Exactly reproduce the lines that run from the one containing "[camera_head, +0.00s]" through the one containing "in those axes", ends included, with no pictures.

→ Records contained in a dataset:
────────────────
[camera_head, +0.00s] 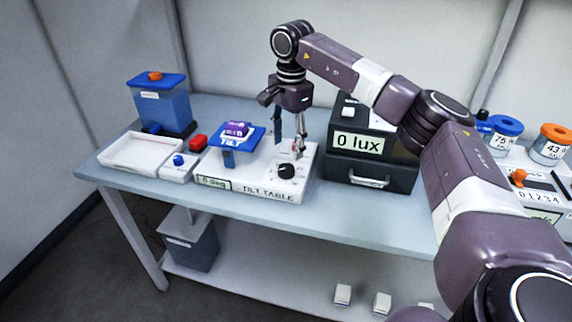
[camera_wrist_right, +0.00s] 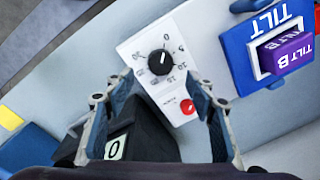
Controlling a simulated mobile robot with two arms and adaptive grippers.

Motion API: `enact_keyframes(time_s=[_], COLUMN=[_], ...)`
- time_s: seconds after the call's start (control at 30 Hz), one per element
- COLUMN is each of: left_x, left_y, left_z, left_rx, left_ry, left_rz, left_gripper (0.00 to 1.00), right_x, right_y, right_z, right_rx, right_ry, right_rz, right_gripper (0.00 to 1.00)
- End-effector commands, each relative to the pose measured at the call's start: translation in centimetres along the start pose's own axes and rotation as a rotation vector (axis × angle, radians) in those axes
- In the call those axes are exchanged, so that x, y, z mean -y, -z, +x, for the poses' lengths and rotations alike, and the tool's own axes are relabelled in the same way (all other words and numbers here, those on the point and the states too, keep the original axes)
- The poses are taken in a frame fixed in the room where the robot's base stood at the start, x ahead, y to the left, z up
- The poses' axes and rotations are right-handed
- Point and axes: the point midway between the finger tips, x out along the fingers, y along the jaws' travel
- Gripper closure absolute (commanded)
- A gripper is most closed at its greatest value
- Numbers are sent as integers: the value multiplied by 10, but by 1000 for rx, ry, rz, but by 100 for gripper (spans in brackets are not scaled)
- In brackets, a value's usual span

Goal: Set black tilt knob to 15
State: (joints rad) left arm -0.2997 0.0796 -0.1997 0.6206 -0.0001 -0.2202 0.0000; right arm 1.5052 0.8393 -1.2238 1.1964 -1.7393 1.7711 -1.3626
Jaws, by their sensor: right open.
────────────────
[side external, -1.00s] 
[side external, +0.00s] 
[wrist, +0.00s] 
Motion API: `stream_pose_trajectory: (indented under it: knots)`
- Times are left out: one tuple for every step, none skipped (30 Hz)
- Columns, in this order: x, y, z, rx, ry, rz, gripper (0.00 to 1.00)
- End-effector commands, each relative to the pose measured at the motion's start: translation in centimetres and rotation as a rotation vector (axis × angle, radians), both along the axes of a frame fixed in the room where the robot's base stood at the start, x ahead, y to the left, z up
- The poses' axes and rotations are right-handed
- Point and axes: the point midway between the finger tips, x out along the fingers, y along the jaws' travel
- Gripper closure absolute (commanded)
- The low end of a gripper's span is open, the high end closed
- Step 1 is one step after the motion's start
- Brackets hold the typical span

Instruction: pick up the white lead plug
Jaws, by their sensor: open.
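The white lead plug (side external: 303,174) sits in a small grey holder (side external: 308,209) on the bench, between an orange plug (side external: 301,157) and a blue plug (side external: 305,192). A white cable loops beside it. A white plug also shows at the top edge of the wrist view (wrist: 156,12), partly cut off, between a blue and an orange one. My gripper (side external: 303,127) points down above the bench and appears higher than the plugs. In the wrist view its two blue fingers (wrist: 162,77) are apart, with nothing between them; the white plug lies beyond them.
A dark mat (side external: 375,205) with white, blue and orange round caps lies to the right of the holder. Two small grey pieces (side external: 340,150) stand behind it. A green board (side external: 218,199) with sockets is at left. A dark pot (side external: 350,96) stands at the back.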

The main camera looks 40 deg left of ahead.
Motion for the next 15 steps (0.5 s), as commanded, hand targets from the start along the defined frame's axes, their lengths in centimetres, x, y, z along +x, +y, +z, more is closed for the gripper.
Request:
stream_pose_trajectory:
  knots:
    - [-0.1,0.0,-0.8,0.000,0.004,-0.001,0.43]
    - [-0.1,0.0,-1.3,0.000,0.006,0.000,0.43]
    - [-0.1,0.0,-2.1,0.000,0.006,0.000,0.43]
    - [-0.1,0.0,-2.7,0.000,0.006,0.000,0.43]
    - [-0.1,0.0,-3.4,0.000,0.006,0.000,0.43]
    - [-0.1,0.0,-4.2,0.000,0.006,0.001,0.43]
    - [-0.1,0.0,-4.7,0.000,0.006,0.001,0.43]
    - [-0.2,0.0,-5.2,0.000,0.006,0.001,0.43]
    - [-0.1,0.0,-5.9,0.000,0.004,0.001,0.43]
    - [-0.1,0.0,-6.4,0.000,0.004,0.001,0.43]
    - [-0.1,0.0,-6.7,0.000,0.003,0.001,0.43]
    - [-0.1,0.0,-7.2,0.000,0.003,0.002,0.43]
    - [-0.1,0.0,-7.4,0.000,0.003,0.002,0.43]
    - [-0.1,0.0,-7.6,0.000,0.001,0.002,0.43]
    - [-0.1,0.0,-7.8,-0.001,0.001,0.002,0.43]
────────────────
→ CORRECT RESPONSE:
[camera_head, +0.00s] 
[camera_wrist_right, +0.00s] 
Controlling a simulated mobile robot with two arms and adaptive grippers.

Motion API: `enact_keyframes(time_s=[_], COLUMN=[_], ...)`
- time_s: seconds after the call's start (control at 30 Hz), one per element
- COLUMN is each of: left_x, left_y, left_z, left_rx, left_ry, left_rz, left_gripper (0.00 to 1.00), right_x, right_y, right_z, right_rx, right_ry, right_rz, right_gripper (0.00 to 1.00)
- End-effector commands, each relative to the pose measured at the call's start: translation in centimetres along the start pose's own axes and rotation as a rotation vector (axis × angle, radians) in those axes

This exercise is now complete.